How does it work?
Incorporating both bar and rope work, trapeze classes initially start with the equipment being rigged at a low height so that you can thoroughly master the basics. Following a short, ground based warm up, group classes usually move on to a learning session where the trainer runs through some foundation moves and tricks on a static bar and rope set up. After you have memorised and tried out a few acrobatic exercises, you will then begin a period of conditioning work, designed to strengthen and tone up key muscles used on the trapeze. Finally, the class will end with a warm down, including stretches and gentle ground work to ease those muscles back into life on solid ground. Many centres approach trapeze work as a form of aerial yoga that simply targets different muscles. Instead of pushing down onto a mat, muscles are pulled and stretched, with shoulders, the spine and stomach muscles being particularly tested. It also promises similar results to weight training, as once off the ground, you are lifting and manoeuvring your entire body weight (even when doing something as simple as swinging). It may look graceful in the hands of professionals, but trapeze classes are hard work and you won’t find yourself being able to flip and swing immediately – as they say, patience is a virtue. Centres usually suggest a course of six lessons so that you are able to reach a level where you can begin to string a series of moves together, and also advise that you look into doing some extra abdominal work to strengthen your core muscles. Apparently, arm and leg muscle strength is almost guaranteed to noticeably improve without any supplementary exercise over the course of a couple of weeks – we like the sound of that. Devotees even claim that the sport can act as a form of stress relief, with the concentration needed to pick up technical intricacies during classes ensuring that external worries are banished to the back of your mind. The adrenaline rush from attempting an aerial trick for the first time is also said to boost your mood, providing a mental as well as physical reward at the end of a satisfying lesson.
Is it for me?
Trapeze proficiency takes time, so if you’re not a fan of being out of your comfort zone during the initial stages of a workout regime, then it might not be for you. Persistence and a willingness to dedicate yourself to something new and testing is a must, so you should be prepared to ache in places you never thought possible by the end of your first class.

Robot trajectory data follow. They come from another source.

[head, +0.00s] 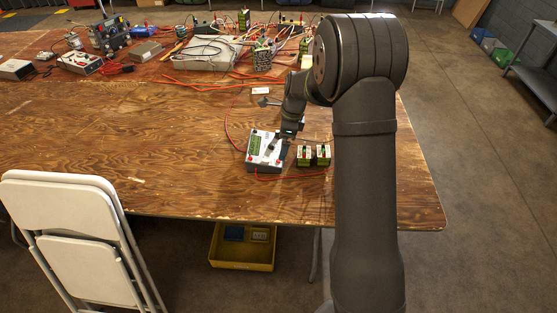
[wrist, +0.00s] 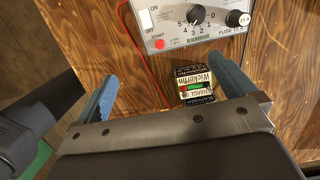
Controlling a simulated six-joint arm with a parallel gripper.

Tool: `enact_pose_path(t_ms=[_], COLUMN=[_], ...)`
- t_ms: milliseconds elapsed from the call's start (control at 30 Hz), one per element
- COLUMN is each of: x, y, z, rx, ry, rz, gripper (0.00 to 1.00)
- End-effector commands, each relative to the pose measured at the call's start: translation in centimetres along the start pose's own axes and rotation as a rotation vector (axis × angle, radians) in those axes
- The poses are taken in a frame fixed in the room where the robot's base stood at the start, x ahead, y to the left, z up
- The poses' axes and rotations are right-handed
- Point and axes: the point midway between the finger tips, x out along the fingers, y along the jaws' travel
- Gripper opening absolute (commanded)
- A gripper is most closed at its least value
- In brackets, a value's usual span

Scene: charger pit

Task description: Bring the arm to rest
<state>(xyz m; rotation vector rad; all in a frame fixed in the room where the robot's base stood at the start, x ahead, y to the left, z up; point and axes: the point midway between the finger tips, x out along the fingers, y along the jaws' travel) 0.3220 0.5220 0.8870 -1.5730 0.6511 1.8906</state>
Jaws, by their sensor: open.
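My gripper (head: 281,141) is low over the table beside the grey-white charger (head: 264,150). In the wrist view my gripper (wrist: 167,78) is open, its two blue fingers wide apart with nothing clamped between them. The charger (wrist: 178,38) fills the top there, showing a dial, an on/off switch and a red start button. A small labelled battery (wrist: 195,85) appears nearer the right finger, not gripped.
The wooden table (head: 120,145) is clear at front left. Instruments and red cables crowd its back, with a white box (head: 205,52) among them. A thin red lead runs around the charger. A white folding chair (head: 75,220) stands in front; a yellow bin (head: 242,250) is below.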

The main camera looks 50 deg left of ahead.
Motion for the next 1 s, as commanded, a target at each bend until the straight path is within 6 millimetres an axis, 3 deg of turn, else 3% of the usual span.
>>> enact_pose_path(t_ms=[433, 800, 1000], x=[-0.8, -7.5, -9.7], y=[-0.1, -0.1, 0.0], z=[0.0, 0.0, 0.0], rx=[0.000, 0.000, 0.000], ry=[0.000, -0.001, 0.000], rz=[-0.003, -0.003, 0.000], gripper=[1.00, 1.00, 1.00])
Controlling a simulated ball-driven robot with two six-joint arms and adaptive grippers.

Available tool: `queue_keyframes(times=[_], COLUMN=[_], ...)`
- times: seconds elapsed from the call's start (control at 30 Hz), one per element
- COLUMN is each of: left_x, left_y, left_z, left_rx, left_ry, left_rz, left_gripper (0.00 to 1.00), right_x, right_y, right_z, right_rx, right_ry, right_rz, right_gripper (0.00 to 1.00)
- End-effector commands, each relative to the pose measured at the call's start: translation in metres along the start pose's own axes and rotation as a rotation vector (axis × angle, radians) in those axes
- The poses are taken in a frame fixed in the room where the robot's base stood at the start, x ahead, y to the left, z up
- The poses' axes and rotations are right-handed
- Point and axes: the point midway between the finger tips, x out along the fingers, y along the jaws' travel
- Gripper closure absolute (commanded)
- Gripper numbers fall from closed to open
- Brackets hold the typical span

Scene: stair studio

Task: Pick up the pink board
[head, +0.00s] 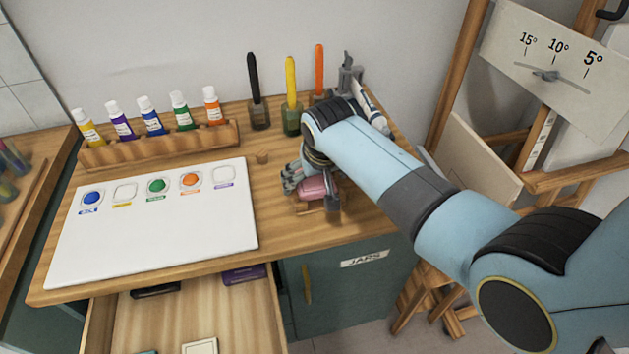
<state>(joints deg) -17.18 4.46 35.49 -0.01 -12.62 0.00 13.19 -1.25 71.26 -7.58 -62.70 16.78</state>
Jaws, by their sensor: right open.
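The pink board (317,187) is a small pink piece near the right front part of the wooden desk, partly hidden by my right gripper and its arm. My right gripper (313,192) is open and comes down over it, with finger parts to its left and right. I cannot tell whether the fingers touch it. My left gripper is out of view.
Paint tubes stand in a wooden rack (160,148). A white palette sheet (150,235) with colour spots lies at left. Brushes stand in jars (291,121) behind. An open drawer (205,310) juts out in front. An easel (545,180) stands at right.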

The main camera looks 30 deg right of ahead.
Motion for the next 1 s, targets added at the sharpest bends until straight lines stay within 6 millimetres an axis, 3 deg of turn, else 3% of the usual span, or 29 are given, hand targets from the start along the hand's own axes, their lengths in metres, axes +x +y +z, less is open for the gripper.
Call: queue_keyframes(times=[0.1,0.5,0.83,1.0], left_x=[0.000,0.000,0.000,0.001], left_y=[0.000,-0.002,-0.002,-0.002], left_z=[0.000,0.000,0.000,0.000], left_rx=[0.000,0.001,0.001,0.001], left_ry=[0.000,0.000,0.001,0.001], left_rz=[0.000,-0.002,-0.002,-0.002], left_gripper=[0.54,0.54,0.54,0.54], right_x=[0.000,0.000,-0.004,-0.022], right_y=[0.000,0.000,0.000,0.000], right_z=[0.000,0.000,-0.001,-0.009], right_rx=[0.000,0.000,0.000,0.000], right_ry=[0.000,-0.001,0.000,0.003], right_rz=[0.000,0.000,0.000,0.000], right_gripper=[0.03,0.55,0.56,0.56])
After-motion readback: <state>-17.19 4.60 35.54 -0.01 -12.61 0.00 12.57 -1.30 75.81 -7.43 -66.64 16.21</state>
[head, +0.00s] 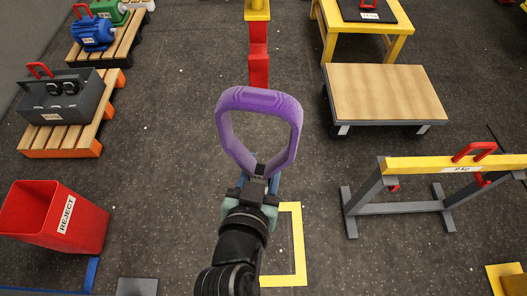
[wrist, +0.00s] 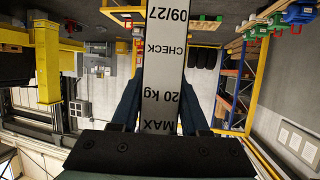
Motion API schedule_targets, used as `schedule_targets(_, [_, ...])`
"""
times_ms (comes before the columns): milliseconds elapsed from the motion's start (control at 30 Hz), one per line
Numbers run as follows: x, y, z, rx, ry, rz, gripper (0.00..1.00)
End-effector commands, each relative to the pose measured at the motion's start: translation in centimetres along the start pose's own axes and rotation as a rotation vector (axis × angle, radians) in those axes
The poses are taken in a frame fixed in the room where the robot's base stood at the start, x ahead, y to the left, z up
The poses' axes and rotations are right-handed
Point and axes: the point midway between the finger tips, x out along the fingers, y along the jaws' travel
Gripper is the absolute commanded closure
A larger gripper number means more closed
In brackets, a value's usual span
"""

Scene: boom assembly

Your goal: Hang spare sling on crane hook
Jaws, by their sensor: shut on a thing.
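A purple sling (head: 228,130), a stiff closed loop, stands up from my gripper (head: 258,180) over the floor. My gripper is shut on the lower end of the loop. In the wrist view, a pale tag (wrist: 162,70) of the sling, printed "MAX 20 kg" and "CHECK 09/27", runs between the fingers (wrist: 160,115). I cannot make out a crane hook for certain in either view. A yellow and red upright part (head: 258,65) stands beyond the loop at the top of the head view.
A wooden-topped cart (head: 385,95) and a yellow-beamed trestle (head: 430,164) are on the right. A red reject bin (head: 30,215) and pallets with a grey box (head: 65,105) and a blue motor (head: 93,34) are on the left. The floor between is clear.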

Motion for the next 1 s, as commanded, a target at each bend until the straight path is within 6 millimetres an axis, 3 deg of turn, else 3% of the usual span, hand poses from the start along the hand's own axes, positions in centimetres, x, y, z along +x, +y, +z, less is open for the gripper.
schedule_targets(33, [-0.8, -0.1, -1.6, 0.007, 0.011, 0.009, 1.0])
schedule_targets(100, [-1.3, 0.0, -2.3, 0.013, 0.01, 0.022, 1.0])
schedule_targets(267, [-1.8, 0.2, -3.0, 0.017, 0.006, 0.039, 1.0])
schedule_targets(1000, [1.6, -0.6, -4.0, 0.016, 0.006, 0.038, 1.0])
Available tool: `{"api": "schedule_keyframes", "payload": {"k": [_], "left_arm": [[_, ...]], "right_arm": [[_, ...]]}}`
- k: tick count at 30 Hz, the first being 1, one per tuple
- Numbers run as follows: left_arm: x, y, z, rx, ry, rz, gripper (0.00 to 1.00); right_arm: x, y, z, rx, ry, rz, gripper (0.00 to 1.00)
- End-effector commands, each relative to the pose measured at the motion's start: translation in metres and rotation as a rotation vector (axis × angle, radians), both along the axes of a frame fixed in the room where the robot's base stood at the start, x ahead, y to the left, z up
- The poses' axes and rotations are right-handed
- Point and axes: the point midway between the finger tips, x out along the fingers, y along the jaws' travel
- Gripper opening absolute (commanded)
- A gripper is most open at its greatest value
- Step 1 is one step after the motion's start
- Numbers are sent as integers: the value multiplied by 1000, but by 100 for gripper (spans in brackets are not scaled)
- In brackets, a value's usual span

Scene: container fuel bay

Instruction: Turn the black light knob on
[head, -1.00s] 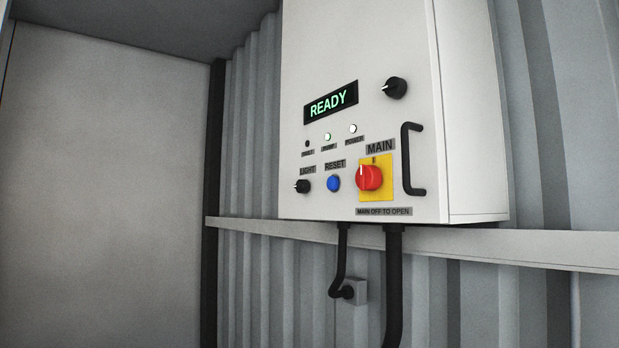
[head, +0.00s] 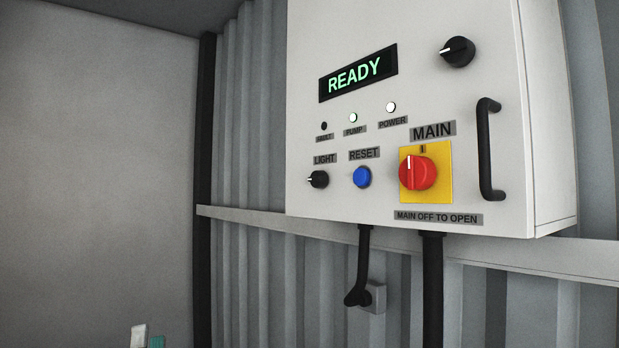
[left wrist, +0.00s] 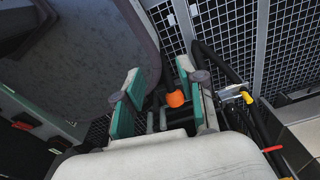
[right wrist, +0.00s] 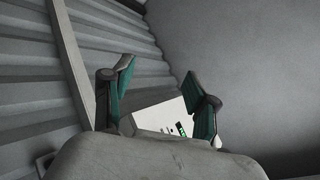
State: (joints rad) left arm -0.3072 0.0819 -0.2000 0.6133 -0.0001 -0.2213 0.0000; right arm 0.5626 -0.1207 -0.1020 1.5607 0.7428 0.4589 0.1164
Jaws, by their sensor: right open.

If you’re scared of heights, fear not- plenty of classes will not progress with bar work any higher than a couple of feet from the ground. There are also purely static trapeze classes available, where swinging and high bar work do not even enter the equation.
Classes are aimed at both men and women over the age of 16 and there is no upper age limit. Those with longstanding injuries that are prone to flare ups may be advised to search for an alternative form of exercise, and it is probably best for pregnant women to avoid swinging around in trapeze classes. Overall, injuries obtained as a result of classes are rare, but as with any sport, failure to adequately warm up can lead to sprains and twists. Crash mats below even the lowest of bars tend to prevent any form of fall-related aches and pains.
Good to know
The world’s first trapeze act took place on November 12, 1859 at the Cirque Napoleon in Paris. Performer Jules Léotard amazed the audience by swinging through the air on the bar of his new invention and made such an impression that the trapeze has been a staple of circus performances ever since.